* **WORK INSTRUCTIONS**: From the first line of the data down to and including the line with "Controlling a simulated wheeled", copy everything exactly, leaving out pictures.

* **Records of robot episodes**:
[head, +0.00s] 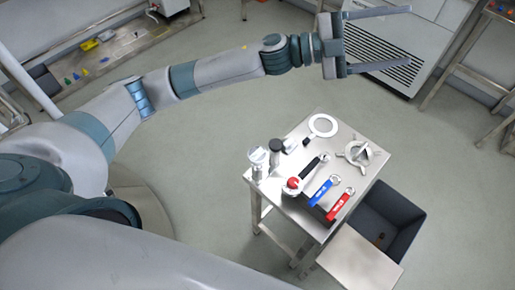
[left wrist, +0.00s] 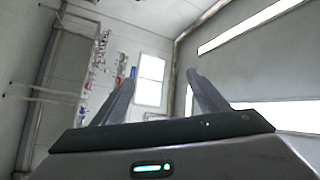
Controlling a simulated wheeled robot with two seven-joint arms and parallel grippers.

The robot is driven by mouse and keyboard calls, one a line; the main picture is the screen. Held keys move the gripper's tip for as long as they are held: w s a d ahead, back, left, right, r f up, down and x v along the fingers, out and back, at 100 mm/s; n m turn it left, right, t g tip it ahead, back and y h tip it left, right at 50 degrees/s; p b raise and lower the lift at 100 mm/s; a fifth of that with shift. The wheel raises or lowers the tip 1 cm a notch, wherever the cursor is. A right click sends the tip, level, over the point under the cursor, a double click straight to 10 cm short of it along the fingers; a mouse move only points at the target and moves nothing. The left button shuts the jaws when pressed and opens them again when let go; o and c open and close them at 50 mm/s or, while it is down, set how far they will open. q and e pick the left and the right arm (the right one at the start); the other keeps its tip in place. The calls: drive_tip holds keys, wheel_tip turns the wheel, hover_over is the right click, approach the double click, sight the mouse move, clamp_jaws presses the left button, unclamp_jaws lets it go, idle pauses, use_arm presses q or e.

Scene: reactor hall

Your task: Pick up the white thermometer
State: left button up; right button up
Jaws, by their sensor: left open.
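A small steel table (head: 272,202) stands at the lower middle of the head view. At its left corner is a small white-faced item on a short stem (head: 257,158), which looks like the white thermometer; its details are too small to be sure. My left gripper (head: 408,35) is open and empty, with its fingers pointing right, high at the upper right and well away from the table. Its two open fingers also show in the left wrist view (left wrist: 160,76), which faces a wall and a bright panel, with no thermometer that I can make out. My right gripper is out of view.
A grey bin (head: 402,207) stands right of the table.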

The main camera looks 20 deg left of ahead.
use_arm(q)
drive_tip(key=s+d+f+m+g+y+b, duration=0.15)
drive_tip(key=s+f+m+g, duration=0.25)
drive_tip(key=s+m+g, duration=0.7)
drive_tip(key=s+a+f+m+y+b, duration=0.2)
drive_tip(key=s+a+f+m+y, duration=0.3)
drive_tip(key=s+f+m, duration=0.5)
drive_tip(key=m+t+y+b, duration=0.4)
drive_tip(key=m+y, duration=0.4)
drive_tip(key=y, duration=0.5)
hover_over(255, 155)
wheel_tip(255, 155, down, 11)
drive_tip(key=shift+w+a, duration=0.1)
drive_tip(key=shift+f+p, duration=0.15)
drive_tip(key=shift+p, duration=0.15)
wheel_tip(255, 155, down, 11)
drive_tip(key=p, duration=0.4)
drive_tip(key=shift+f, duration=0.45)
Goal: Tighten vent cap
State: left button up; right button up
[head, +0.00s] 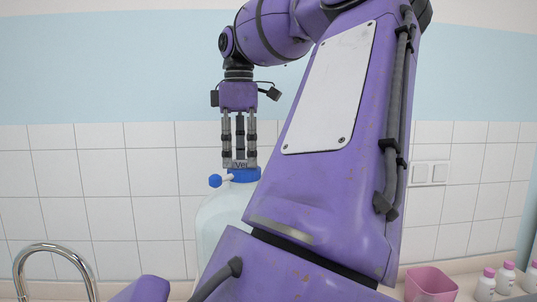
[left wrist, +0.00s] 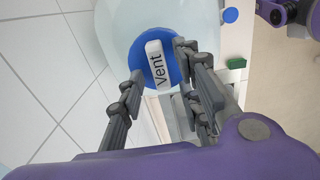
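The blue vent cap (left wrist: 141,48) sits on top of a large translucent bottle (head: 218,222). Its raised white tab (left wrist: 155,65) reads "Vent". The tab also shows partly in the head view (head: 241,163). My left gripper (head: 239,162) points straight down over the cap. In the left wrist view its fingers (left wrist: 159,62) stand on either side of the tab, over the cap's rim, with a visible gap to the tab. The gripper looks open. My own arm hides the bottle's right part. My right gripper is not in view.
A chrome tap (head: 55,250) is at the lower left. A pink bin (head: 430,282) and several pink-capped bottles (head: 506,277) stand lower right. A tiled wall (head: 100,180) rises behind.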

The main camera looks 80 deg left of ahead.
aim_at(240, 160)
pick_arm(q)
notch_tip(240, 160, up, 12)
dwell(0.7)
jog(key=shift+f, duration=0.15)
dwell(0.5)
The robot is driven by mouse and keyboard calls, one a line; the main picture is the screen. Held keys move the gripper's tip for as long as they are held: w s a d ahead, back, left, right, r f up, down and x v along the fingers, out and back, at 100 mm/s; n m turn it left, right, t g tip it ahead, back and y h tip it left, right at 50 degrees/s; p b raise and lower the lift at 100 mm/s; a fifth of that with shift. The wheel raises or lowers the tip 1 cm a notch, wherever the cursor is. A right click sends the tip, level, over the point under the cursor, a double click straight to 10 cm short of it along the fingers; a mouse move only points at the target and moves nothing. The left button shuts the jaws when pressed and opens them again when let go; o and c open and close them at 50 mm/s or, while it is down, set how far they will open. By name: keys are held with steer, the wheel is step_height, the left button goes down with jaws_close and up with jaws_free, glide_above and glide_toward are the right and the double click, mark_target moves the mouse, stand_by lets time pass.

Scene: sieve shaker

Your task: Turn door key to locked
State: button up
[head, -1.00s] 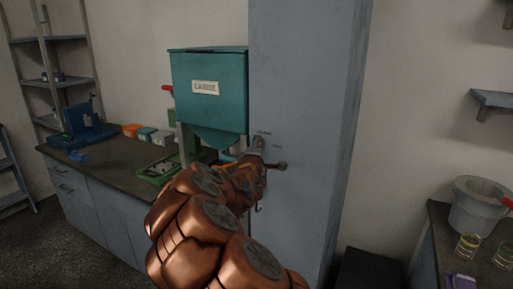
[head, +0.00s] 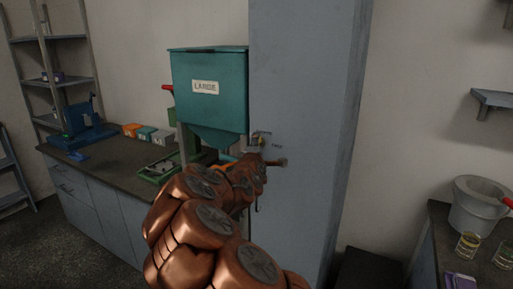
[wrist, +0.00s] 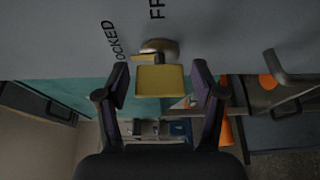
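The brass-yellow key (wrist: 160,80) sits in a round lock (wrist: 159,46) on the grey cabinet door (head: 290,90). In the head view the key (head: 261,138) shows small, just above my gripper (head: 262,157). In the wrist view my gripper (wrist: 160,72) is open. Its two dark fingers with purple pads stand one on each side of the key, with a gap on both sides. Part of the word LOCKED (wrist: 109,43) is printed left of the lock, and a label starting FR (wrist: 156,8) is above it, cut off by the picture edge.
A door handle (head: 282,162) sticks out close to the right of my gripper; it also shows in the wrist view (wrist: 285,70). A teal hopper (head: 208,92) stands left of the cabinet, above the dark bench top (head: 105,160). The bench carries small boxes.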

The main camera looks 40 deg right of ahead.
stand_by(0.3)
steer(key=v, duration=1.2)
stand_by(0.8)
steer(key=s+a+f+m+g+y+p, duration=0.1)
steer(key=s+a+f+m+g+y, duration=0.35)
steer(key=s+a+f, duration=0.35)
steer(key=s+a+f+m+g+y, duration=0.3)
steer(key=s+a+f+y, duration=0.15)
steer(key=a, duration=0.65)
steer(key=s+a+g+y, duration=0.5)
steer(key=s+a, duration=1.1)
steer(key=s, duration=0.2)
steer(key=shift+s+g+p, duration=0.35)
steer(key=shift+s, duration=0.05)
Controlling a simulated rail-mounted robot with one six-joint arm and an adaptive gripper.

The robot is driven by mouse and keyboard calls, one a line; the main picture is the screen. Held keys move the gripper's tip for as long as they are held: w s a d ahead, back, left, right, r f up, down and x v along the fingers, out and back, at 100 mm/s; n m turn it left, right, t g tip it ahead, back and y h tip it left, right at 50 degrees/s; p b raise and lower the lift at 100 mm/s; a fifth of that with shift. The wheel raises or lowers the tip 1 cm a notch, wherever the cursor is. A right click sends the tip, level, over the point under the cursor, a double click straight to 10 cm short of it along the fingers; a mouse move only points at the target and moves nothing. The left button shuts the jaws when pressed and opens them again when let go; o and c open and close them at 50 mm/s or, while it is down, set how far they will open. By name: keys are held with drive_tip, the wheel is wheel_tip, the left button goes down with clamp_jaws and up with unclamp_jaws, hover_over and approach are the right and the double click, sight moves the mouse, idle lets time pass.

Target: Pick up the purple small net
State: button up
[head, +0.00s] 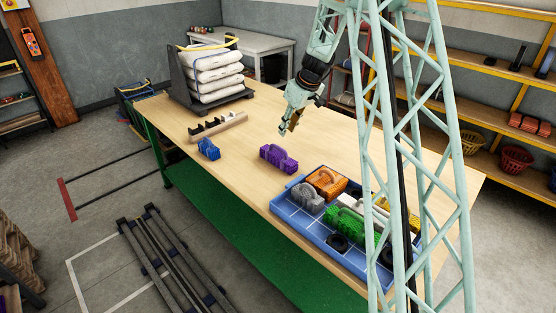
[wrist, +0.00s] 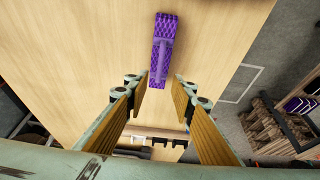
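The purple net (head: 278,158) lies on the wooden table as a ridged bundle with a raised middle. It also shows in the wrist view (wrist: 161,48), its near end just beyond the space between my fingertips. My gripper (head: 290,124) hangs above the table, up and slightly right of the purple net in the head view. In the wrist view my gripper (wrist: 160,88) has its two tan-padded fingers spread apart with nothing between them. The gripper and net are apart. No second purple net shows on the table.
A blue net (head: 208,149) lies left of the purple one, near a low slotted rack (head: 218,127). A blue tray (head: 285,207) at right holds grey, orange and green nets. White sacks (head: 215,72) stand stacked in a dark frame behind. Bare tabletop surrounds the purple net.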

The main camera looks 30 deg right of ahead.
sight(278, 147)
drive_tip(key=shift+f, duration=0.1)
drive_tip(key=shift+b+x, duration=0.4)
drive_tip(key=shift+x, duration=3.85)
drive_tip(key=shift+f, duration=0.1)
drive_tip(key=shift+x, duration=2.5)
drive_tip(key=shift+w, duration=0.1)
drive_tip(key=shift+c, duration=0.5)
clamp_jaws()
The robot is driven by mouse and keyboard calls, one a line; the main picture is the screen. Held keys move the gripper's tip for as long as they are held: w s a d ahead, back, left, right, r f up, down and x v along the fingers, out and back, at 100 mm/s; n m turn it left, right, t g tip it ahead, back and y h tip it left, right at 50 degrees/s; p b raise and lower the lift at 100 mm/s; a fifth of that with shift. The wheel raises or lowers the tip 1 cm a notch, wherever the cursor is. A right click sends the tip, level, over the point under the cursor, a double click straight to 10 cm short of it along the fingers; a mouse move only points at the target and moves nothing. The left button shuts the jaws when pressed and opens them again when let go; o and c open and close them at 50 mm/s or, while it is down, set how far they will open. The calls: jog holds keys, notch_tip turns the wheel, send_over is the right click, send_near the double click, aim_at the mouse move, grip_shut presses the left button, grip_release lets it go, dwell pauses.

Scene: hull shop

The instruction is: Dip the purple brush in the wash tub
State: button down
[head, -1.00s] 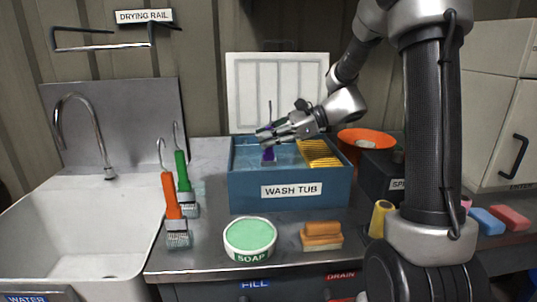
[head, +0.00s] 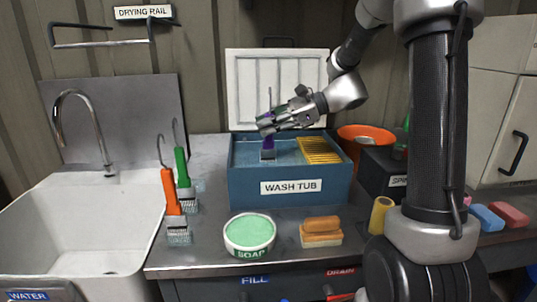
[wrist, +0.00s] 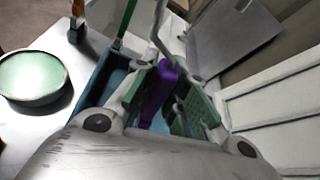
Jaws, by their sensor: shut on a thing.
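The purple brush (head: 269,144) hangs upright, bristles down, in the left part of the blue wash tub (head: 240,187). Its grey head shows against the water; I cannot tell whether the bristle tips touch it. My gripper (head: 267,124) is above the tub, shut on the purple handle. In the wrist view the purple handle (wrist: 167,75) sits between the green pads of my gripper (wrist: 165,98). The brush's bristles are hidden there.
A yellow ribbed rack (head: 319,151) fills the tub's right part. The white lid (head: 277,88) stands behind. An orange brush (head: 171,190) and green brush (head: 183,168) stand left, near the sink (head: 85,225). Soap (head: 249,232) and an orange block brush (head: 321,232) are in front.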

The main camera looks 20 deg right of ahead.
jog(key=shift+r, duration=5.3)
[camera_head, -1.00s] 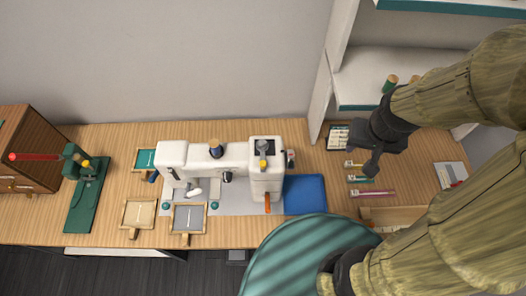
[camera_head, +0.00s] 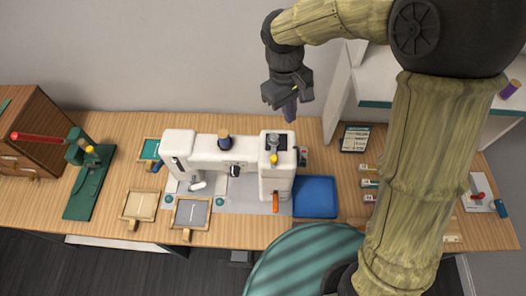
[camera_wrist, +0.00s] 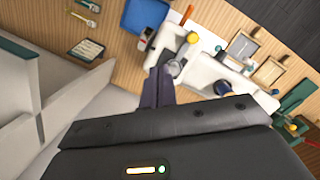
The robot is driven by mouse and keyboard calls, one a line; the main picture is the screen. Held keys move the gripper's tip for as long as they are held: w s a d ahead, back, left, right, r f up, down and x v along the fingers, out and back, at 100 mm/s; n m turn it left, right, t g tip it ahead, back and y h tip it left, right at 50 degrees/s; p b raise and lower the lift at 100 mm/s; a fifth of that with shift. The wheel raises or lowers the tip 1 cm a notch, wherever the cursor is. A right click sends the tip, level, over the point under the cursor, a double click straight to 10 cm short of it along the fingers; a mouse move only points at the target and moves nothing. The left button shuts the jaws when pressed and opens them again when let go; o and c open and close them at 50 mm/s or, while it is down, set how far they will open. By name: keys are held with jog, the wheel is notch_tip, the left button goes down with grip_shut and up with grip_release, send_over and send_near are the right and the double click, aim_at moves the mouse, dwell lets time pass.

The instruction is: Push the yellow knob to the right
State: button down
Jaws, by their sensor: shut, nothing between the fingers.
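The white sewing machine (camera_head: 205,151) stands on the wooden table. A small yellow knob (camera_head: 274,159) is on top of its right-hand head, just in front of a dark panel with a grey round part. The yellow knob also shows in the wrist view (camera_wrist: 192,38), beyond the fingertips. My gripper (camera_head: 290,113) is shut and empty, pointing down above and behind the machine's right-hand head. Its dark fingers (camera_wrist: 158,82) show in the wrist view, apart from the knob in the picture.
An orange lever (camera_head: 276,203) is on the machine's front right. A green press (camera_head: 86,180) with another yellow part stands at the left. A white shelf (camera_head: 385,85) rises at the right, behind my arm.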

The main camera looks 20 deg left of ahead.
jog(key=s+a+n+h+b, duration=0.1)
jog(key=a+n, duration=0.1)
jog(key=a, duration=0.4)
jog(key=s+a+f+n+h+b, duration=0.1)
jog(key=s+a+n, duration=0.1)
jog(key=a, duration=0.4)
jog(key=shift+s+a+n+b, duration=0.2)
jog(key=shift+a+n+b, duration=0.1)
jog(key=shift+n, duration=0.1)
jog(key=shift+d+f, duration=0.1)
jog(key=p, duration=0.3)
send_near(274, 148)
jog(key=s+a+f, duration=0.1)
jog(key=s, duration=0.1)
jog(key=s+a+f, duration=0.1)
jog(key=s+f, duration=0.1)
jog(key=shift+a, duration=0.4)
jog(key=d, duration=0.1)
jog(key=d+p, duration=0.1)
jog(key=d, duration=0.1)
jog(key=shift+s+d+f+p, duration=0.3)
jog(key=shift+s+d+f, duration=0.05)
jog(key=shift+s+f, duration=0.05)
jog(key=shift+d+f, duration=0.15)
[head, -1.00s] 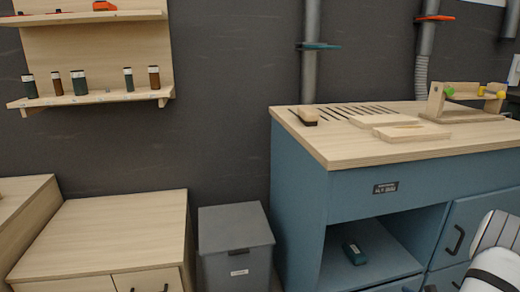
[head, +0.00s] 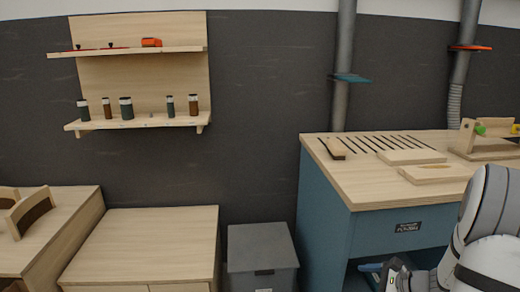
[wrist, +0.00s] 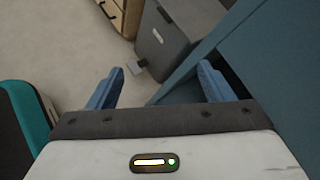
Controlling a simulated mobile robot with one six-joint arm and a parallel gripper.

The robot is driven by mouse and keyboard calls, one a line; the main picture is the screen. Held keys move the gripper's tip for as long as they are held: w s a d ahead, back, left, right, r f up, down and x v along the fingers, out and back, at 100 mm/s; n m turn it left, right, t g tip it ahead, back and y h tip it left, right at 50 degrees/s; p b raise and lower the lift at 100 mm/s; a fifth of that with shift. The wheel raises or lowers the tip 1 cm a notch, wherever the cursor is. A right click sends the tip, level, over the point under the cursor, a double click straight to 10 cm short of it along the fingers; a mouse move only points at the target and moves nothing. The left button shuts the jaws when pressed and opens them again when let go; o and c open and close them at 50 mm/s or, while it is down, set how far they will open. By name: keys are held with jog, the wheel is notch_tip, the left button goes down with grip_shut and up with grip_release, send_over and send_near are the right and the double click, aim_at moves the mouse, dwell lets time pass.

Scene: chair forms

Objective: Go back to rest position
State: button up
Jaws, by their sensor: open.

* **FINAL RESULT**:
[head, +0.00s] 
[left wrist, +0.00s] 
Controlling a simulated wheeled robot with two seven-joint arms and parallel grippers.

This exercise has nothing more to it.